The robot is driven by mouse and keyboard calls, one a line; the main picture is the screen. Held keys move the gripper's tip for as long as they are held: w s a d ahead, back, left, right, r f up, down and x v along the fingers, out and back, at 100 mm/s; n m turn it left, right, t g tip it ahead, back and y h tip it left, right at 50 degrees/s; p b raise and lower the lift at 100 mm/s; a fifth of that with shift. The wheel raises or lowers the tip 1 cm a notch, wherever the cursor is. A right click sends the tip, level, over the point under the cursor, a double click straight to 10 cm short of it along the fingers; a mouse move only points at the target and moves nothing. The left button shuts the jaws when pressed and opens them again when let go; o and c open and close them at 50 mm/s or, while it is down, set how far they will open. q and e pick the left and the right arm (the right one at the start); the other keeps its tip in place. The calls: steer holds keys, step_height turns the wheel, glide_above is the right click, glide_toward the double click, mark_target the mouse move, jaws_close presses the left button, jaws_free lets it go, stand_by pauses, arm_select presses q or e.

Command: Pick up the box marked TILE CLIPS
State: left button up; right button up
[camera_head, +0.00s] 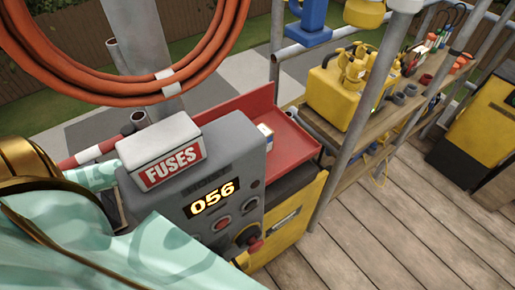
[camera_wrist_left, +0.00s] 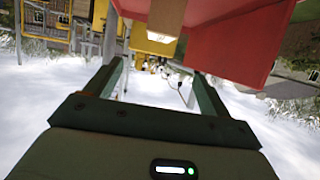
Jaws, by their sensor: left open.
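No lettering reading TILE CLIPS is legible in either view. A small pale box (camera_head: 265,131) stands in the red tray (camera_head: 290,143) behind the grey control panel in the head view; its marking cannot be read. In the left wrist view a tan-and-white box (camera_wrist_left: 167,17) shows at the top edge beside the red tray (camera_wrist_left: 235,45), probably the same box. My left gripper (camera_wrist_left: 158,70) is open and empty, its two fingers apart below that box in the picture. In the head view the left gripper is hidden. My right gripper is in neither view.
A white box marked FUSES (camera_head: 160,152) sits on top of the grey control panel (camera_head: 225,200), which shows 056. An orange hose coil (camera_head: 120,85) hangs at upper left. Metal poles (camera_head: 365,105) and a wooden bench (camera_head: 350,140) with a yellow machine (camera_head: 340,92) stand to the right.

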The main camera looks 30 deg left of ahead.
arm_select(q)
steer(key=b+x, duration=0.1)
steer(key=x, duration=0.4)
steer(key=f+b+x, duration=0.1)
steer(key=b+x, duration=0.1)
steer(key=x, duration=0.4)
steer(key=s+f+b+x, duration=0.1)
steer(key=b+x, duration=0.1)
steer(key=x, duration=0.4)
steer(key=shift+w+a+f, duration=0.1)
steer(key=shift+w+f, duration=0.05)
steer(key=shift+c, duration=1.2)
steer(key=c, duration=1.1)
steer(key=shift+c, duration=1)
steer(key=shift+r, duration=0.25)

§ **OBJECTIVE**: Repeat the data exactly, excluding the pictures.

§ **THE RESULT**:
The robot is driven by mouse and keyboard calls, one a line; the main picture is the screen. Held keys move the gripper's tip for as long as they are held: w s a d ahead, back, left, right, r f up, down and x v along the fingers, out and back, at 100 mm/s; n m turn it left, right, t g tip it ahead, back and y h tip it left, right at 50 degrees/s; p b raise and lower the lift at 100 mm/s; a fifth of that with shift. The wheel raises or lowers the tip 1 cm a notch, wherever the cursor is. A right click sends the tip, level, over the point under the cursor, a double click straight to 10 cm short of it along the fingers; a mouse move only points at the target and moves nothing. The left button shuts the jaws when pressed and opens them again when let go; o and c open and close them at 50 mm/s or, while it is down, set how far they will open. q and e pick the left and the right arm (the right one at the start); the other keeps its tip in place. The calls: steer holds keys, step_height turns the wheel, glide_above is the right click, glide_toward the double click, mark_target the mouse move, jaws_close presses the left button, jaws_free lets it go, stand_by pauses, arm_select presses q or e.

Command: Pick up the box marked TILE CLIPS
State: left button up; right button up
[camera_head, +0.00s] 
[camera_wrist_left, +0.00s] 
Jaws, by their sensor: left open.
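No lettering reading TILE CLIPS is legible in either view. A small pale box (camera_head: 265,131) stands in the red tray (camera_head: 290,143) behind the grey control panel in the head view; its marking cannot be read. In the left wrist view a tan-and-white box (camera_wrist_left: 167,17) shows at the top edge beside the red tray (camera_wrist_left: 235,45), probably the same box. My left gripper (camera_wrist_left: 158,70) is open and empty, its two fingers apart below that box in the picture. In the head view the left gripper is hidden. My right gripper is in neither view.
A white box marked FUSES (camera_head: 160,152) sits on top of the grey control panel (camera_head: 225,200), which shows 056. An orange hose coil (camera_head: 120,85) hangs at upper left. Metal poles (camera_head: 365,105) and a wooden bench (camera_head: 350,140) with a yellow machine (camera_head: 340,92) stand to the right.

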The main camera looks 30 deg left of ahead.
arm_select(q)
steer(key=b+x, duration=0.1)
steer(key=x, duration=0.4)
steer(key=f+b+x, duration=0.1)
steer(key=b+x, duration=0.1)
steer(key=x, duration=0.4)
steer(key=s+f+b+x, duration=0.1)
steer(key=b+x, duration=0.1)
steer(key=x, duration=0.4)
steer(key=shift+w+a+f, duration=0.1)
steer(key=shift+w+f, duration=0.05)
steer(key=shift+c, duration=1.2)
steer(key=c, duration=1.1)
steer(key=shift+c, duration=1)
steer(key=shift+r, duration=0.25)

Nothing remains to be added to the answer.